● **WORK INSTRUCTIONS**
Search the material and gather each line with "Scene" in it.

[START OF GIVEN DATA]

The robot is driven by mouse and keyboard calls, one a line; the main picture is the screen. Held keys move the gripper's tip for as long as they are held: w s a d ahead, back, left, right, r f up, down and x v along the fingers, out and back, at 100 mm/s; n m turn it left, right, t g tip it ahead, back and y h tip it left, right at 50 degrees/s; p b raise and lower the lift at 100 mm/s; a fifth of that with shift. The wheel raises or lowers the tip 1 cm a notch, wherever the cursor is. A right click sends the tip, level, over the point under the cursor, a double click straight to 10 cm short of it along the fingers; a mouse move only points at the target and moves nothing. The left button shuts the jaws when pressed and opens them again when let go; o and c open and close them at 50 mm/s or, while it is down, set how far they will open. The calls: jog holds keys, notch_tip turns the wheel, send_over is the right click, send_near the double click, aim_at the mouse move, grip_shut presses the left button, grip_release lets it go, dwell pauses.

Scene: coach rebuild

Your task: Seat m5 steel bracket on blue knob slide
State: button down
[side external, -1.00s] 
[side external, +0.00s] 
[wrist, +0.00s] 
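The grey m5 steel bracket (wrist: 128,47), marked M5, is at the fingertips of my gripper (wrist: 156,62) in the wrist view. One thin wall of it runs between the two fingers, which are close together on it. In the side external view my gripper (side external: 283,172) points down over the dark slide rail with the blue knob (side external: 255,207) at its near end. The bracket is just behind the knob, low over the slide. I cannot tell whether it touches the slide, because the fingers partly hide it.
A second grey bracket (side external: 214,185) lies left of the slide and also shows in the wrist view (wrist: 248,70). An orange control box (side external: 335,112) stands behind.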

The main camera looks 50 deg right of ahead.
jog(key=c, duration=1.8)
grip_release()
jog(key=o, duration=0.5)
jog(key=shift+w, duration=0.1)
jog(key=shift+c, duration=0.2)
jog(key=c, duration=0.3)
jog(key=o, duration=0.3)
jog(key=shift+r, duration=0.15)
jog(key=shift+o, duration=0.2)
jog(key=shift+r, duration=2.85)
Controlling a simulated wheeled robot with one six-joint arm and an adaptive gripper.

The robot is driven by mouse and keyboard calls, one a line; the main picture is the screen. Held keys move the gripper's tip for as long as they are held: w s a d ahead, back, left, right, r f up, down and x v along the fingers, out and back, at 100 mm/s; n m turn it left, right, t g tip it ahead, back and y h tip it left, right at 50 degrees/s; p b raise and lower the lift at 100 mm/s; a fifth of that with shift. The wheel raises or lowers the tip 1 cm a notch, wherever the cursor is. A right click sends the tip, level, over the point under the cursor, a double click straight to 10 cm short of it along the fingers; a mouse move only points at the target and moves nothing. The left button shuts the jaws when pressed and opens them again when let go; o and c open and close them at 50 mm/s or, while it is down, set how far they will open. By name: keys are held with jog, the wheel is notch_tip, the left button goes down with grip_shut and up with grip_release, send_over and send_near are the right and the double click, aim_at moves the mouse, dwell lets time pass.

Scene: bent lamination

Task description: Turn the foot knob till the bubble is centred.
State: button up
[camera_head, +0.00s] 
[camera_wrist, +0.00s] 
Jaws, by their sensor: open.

[END OF GIVEN DATA]

● **REPLY**
Scene: coach rebuild
Scene: bent lamination

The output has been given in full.